Es ist für Deutschland von strategischem Interesse, dass wir unsere Beziehungen zur Türkei konstruktiv gestalten. Die Türkei ist mehr als ein großer Nachbar, sie ist auch ein wichtiger Partner Deutschlands.
Außenminister Heiko Maas bei seinem Türkeibesuch [1]

Pack schlägt sich, Pack verträgt sich - dieser Kalauer aus der Mottenkiste abgestandener Lebensweisheiten feiert im Wellenschlag deutsch-türkischer Beziehungen Wiederauferstehung. Hing der Haussegen zwischen Berlin und Ankara kürzlich noch reichlich schief, stehen nun die Zeichen ganz auf Versöhnungskurs. Der Antrittsbesuch von Außenminister Heiko Maas in der Türkei wird als diplomatische Meisterleistung und voller Erfolg gefeiert. In inniger Umarmung nannten Maas und sein türkischer Amtskollege Mevlüt Cavusoglu einander "lieber Freund", als könne nichts und niemand ihr herzliches Einvernehmen trüben. Der hochrangige Gast aus Deutschland sprach auch mit Parlamentspräsident Binali Yildirim, worauf er sogar mit Staatspräsident Recep Tayyip Erdogan zusammenkam, was bei einem solchen Besuch protokollarisch nicht zwingend ist.

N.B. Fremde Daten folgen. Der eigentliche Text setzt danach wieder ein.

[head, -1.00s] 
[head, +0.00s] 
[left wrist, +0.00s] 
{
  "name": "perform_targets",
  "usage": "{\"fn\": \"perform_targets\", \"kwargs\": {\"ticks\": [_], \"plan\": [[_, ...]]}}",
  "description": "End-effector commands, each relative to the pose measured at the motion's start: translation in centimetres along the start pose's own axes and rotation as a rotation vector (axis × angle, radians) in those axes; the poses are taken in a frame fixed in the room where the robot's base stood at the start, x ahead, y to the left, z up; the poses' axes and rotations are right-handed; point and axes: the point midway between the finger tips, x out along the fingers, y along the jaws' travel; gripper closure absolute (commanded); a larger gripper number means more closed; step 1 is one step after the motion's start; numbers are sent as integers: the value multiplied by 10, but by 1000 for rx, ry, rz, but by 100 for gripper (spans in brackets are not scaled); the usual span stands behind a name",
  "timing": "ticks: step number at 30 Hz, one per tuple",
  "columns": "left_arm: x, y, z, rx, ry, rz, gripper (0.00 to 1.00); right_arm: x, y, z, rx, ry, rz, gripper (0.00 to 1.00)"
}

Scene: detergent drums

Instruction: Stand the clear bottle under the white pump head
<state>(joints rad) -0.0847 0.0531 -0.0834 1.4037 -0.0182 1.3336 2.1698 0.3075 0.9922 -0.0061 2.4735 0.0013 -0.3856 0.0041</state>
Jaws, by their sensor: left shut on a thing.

Die zurückliegenden Monate erbitterten Streits sind Schnee von gestern, jetzt steht die rasante Normalisierung der Beziehungen auf der Tagesordnung. Die Reise des deutschen Außenministers war die erste einer ganzen Serie gegenseitiger Besuche beider Regierungen. Am 21. September treffen sich die Finanzminister in Berlin, Erdogan kommt am 28. und 29. September zum Staatsbesuch nach Deutschland, im Oktober reist Peter Altmaier mit einer Wirtschaftsdelegation in die Türkei. Maas faßte das Grundverhältnis zwischen Berlin und Ankara in folgender Formel zusammen: "Es ist für Deutschland von strategischem Interesse, dass wir unsere Beziehungen zur Türkei konstruktiv gestalten. Die Türkei ist mehr als ein großer Nachbar, sie ist auch ein wichtiger Partner Deutschlands." Ob Flüchtlingsabwehr, Wirtschaftsbeziehungen oder Repression gegen die Linke - die Staatsführungen sind wesensverwandt, brauchen einander und kollaborieren, was immer man einander zeitweise an Grobheiten um die Ohren haut.

"Statt Imagepflege für Despoten zu betreiben und mit Erdogan zu kungeln, braucht es klare Ansagen, die den Demokraten in der Türkei den Rücken stärken", kritisierte die stellvertretende Linksfraktionschefin Sevim Dagdelen die Reise des Außenministers. Maas hatte zuvor die Freilassung der sieben aus politischen Gründen in der Türkei inhaftierten deutschen Staatsbürger zur Bedingung für eine Normalisierung gemacht. "Es ist kein Geheimnis, dass die Entwicklung der Türkei, insbesondere die Menschenrechtslage, uns Sorgen bereitet und unsere Beziehungen überschattet. Davon zeugen nicht zuletzt die nach wie vor zahlreichen Haftfälle." Er habe die Einzelfälle bei seinen Gesprächen mit Erdogan und Cavusoglu angesprochen, heißt es dazu nichtssagend seitens des Auswärtigen Amts.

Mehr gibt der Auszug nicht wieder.